Thursday was Paul McCartney’s 73rd birthday. To commemorate the occasion, a local radio station here in Philadelphia, WXPN, played group of a Beatles songs composed and sung by Sir Paul: “We Can Work It Out,” “Blackbird,” “I’ve Just Seen a Face,” “The Long and Winding Road,” “She’s Leaving Home,” “For No One,” “You Won’t See Me,” “When I’m 64,” and “Hey Jude.” The set reminded me of McCartney’s remarkable talent as a melodist: those few songs alone display such a huge variety, from the lush Hollywood strings and emotional crescendos of “Long and Winding Road,” the joyous bump-a-dump rhythm of “I’ve Just Seen A Face,” the folk-rock of “We Can Work It Out,” and so on. And that’s not even mentioning his most-covered tunes, “Michelle” and “Yesterday.”

Those last two bring up an unavoidable fact about McCartney: anyone responsible for such lines as “These are words that go together well,” and “Now it looks as though they’re here to stay”–not to mention “Fun is the one thing that money can’t buy”–can’t really be considered a world-class lyricist. There are a few of his songs, however, where the words match the music, and one of them is “Blackbird.”

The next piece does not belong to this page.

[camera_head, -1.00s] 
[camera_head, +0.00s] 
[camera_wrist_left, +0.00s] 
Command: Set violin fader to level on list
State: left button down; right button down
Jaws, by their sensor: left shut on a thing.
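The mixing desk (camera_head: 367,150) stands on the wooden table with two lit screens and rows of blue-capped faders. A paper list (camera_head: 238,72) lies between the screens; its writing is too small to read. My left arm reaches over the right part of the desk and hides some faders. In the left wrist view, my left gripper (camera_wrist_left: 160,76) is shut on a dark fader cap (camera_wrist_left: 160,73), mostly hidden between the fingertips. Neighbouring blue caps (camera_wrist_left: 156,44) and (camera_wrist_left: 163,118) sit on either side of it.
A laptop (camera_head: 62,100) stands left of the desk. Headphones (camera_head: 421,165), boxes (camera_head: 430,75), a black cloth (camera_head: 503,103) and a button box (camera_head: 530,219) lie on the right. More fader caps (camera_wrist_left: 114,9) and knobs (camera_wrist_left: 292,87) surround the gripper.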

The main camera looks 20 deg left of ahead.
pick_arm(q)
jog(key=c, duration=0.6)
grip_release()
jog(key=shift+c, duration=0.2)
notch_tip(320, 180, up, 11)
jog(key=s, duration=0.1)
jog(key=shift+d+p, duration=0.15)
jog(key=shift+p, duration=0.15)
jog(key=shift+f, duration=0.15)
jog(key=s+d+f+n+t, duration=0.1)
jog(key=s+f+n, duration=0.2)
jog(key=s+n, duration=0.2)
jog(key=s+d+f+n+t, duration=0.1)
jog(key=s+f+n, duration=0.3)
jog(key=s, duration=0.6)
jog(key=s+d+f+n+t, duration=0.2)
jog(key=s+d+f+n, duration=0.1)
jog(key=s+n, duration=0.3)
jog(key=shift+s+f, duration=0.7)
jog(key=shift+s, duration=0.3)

Just the day after his birthday, McCartney performed at a music festival in Delaware, and according to music writer Dan DeLuca of the Philadelphia Inquirer, he

 made mention of the nine victims of a massacre in a historic black church in South Carolina in dedicating “The Long and Winding Road” to “the people of Charleston. While we’re all here, we need to pray for peace and harmony.” Later, he sang a lovely solo acoustic version of “Blackbird,” which he reminded listeners was inspired by  the Civil Rights struggles of the 1960s.
McCartey has said that his lovely finger-picking on the song was inspired by Bach’s Bourrée in E minor, for lute. That original track, from the White Album, doesn’t sound a bit dated forty-seven years later. Indeed, Paul’s guitar can’t really be improved on (which hasn’t stopped a million college kids from trying), so here’s a deeply soulful piano version by Alicia Keys.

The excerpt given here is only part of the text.